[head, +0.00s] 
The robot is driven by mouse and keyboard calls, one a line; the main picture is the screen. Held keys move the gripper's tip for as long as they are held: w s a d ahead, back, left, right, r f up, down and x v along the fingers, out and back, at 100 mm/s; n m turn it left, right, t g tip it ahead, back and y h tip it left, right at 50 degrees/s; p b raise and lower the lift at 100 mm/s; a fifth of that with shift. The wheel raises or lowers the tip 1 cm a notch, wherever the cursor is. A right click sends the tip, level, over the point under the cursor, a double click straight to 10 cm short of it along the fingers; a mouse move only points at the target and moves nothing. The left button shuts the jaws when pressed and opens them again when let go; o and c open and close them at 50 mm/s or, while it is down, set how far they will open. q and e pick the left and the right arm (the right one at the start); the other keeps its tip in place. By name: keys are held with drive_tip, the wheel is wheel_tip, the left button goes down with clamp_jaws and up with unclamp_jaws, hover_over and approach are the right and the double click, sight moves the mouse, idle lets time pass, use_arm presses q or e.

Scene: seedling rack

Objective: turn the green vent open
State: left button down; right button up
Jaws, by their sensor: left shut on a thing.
────────────────────────────────────────
# [Objective]
Your output consists solely of the lines from the one with "Scene: seedling rack" through the last line, copied exactly.

# [The answer]
Scene: seedling rack

Objective: turn the green vent open
State: left button down; right button up
Jaws, by their sensor: left shut on a thing.

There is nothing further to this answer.